* GOAL
Transcribe the whole listing below without changing a word, but leave out every image.

* PROVIDED DATA

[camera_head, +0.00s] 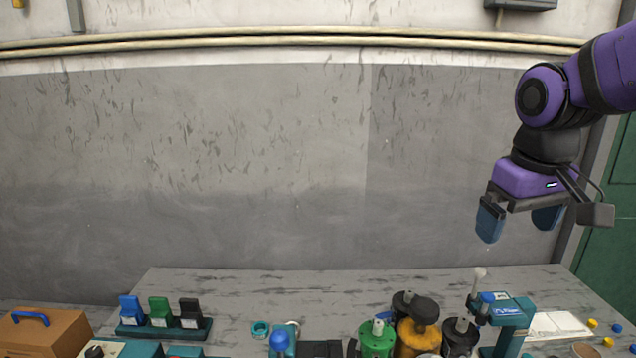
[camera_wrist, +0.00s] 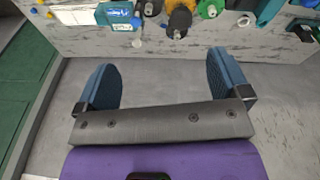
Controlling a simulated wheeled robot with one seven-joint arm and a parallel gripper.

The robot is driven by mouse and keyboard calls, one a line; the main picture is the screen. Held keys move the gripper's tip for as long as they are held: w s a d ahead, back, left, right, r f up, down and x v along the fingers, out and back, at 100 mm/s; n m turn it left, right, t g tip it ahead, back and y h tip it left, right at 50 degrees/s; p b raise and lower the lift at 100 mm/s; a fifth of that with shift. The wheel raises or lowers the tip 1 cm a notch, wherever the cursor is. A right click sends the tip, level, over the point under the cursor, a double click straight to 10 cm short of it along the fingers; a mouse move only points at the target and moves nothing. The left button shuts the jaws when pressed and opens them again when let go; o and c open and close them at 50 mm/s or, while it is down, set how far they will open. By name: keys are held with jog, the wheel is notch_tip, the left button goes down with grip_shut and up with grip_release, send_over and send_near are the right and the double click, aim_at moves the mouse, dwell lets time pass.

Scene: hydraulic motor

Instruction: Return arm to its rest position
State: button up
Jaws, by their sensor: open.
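My gripper (camera_head: 518,225) hangs at the upper right in the head view, below my purple arm, with its fingers pointing down. Its two blue fingers are wide apart with nothing between them. It is well above the table (camera_head: 240,290) and touches nothing. In the wrist view my gripper (camera_wrist: 165,82) shows the same wide gap, with the table edge and its items beyond the fingertips.
A teal press-like device (camera_head: 512,312), a green part (camera_head: 376,340), an orange part (camera_head: 418,338) and dark parts crowd the table's right half. A rack with blue, green and black holders (camera_head: 165,330) and a brown box (camera_head: 45,335) are left. Air around my gripper is clear.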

* PROBLEM SOLUTION
[camera_head, +0.00s] 
[camera_wrist, +0.00s] 
Controlling a simulated wheeled robot with one seven-joint arm and a parallel gripper.

The robot is driven by mouse and keyboard calls, one a line; the main picture is the screen. Held keys move the gripper's tip for as long as they are held: w s a d ahead, back, left, right, r f up, down and x v along the fingers, out and back, at 100 mm/s; n m turn it left, right, t g tip it ahead, back and y h tip it left, right at 50 degrees/s; p b raise and lower the lift at 100 mm/s; a fifth of that with shift. The wheel raises or lowers the tip 1 cm a notch, wherever the cursor is. A right click sends the tip, level, over the point under the cursor, a double click straight to 10 cm short of it along the fingers; a mouse move only points at the target and moves nothing. The left button shuts the jaws when pressed and opens them again when let go; o and c open and close them at 50 mm/s or, while it is down, set how far they will open. By name: keys are held with jog, the wheel is notch_tip, the left button goes down with grip_shut and up with grip_release, send_over and send_near are the right and the double click, aim_at moves the mouse, dwell lets time pass.

Scene: hydraulic motor

Instruction: Return arm to its rest position
State: button up
Jaws, by their sensor: open.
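My gripper (camera_head: 518,225) hangs at the upper right in the head view, below my purple arm, with its fingers pointing down. Its two blue fingers are wide apart with nothing between them. It is well above the table (camera_head: 240,290) and touches nothing. In the wrist view my gripper (camera_wrist: 165,82) shows the same wide gap, with the table edge and its items beyond the fingertips.
A teal press-like device (camera_head: 512,312), a green part (camera_head: 376,340), an orange part (camera_head: 418,338) and dark parts crowd the table's right half. A rack with blue, green and black holders (camera_head: 165,330) and a brown box (camera_head: 45,335) are left. Air around my gripper is clear.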

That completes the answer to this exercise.